Keluarnya Perppu nomor 1 Tahun 2014 membuat UU Pilkada otomatis dicabut, terlepas apakah nantinya Perppu tersebut disetujui oleh DPR atau tidak. “Dikatakan dicabut karena yang mengeluarkan (UU) sendiri yang menariknya, yakni Presiden atau DPR,” sambung Hakim Konstitusi Muhammad Alim.

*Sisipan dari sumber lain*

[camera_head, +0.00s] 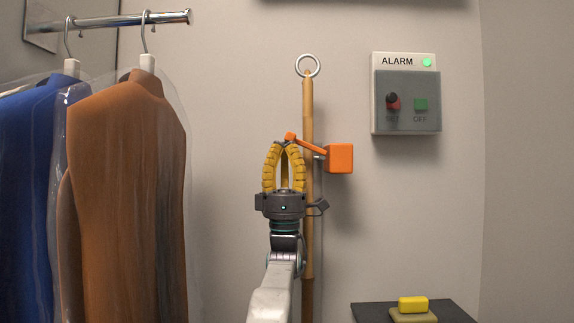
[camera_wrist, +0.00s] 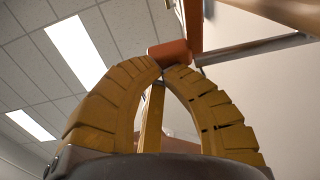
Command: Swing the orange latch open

Konsekuensi lain baru akan muncul ketika Perppu tersebut ternyata tidak disetujui DPR. Hal itu akan mengakibatkan terjadinya kekosongan hukum. Di satu sisi, UU Pilkada telah dicabut, namun di sisi lain Perppu tidak disetujui oleh DPR. Karena itu, MK menyarankan para pemohon menunggu perkembangan terkini mengenai Perppu tersebut.
Arief kemudian merujuk pada UU Nomor 12 Tahun 2011 tentang Pembentukan Peraturan Perundang-Undangan. Menurut dia, jika Perppu ditolak oleh DPR, maka akan timbul problematika. “Kalau itu (Perppu) ditolak, maka tidak otomatis Undang-Undang (yang dicabut) itu berlaku. Tapi masih ada disebutkan di situ konsekuensi hukum lebih lanjut,” tuturnya.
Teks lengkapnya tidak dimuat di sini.